#### [GIVEN EXERCISE]
Every line from the one with "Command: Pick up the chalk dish" to the end of the data needs to be copied exactly, and no line before it.

(Extracted data entries)
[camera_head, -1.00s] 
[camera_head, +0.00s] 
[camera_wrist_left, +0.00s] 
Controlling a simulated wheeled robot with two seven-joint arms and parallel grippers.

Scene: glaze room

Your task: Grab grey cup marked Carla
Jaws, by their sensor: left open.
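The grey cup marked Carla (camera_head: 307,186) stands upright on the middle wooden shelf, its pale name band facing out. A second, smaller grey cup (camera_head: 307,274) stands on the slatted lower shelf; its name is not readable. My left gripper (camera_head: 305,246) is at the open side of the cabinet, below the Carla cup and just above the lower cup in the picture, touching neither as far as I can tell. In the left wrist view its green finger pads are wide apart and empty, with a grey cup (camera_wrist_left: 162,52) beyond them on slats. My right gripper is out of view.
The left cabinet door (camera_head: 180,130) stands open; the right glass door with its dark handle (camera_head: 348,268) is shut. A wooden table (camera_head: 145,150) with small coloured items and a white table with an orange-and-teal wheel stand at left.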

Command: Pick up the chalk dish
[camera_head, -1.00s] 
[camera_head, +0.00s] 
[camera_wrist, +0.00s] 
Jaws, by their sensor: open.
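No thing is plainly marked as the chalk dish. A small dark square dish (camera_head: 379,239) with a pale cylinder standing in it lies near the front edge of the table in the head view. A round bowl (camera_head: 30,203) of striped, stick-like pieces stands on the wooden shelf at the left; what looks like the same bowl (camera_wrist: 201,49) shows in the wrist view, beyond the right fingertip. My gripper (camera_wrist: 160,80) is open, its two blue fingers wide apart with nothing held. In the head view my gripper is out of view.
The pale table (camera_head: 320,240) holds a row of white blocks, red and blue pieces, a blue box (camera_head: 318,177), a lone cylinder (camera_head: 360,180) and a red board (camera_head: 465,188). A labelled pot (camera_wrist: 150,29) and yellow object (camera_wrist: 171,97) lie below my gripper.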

#### [RESPONSE TO THIS TASK]
Command: Pick up the chalk dish
[camera_head, -1.00s] 
[camera_head, +0.00s] 
[camera_wrist, +0.00s] 
Jaws, by their sensor: open.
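No thing is plainly marked as the chalk dish. A small dark square dish (camera_head: 379,239) with a pale cylinder standing in it lies near the front edge of the table in the head view. A round bowl (camera_head: 30,203) of striped, stick-like pieces stands on the wooden shelf at the left; what looks like the same bowl (camera_wrist: 201,49) shows in the wrist view, beyond the right fingertip. My gripper (camera_wrist: 160,80) is open, its two blue fingers wide apart with nothing held. In the head view my gripper is out of view.
The pale table (camera_head: 320,240) holds a row of white blocks, red and blue pieces, a blue box (camera_head: 318,177), a lone cylinder (camera_head: 360,180) and a red board (camera_head: 465,188). A labelled pot (camera_wrist: 150,29) and yellow object (camera_wrist: 171,97) lie below my gripper.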

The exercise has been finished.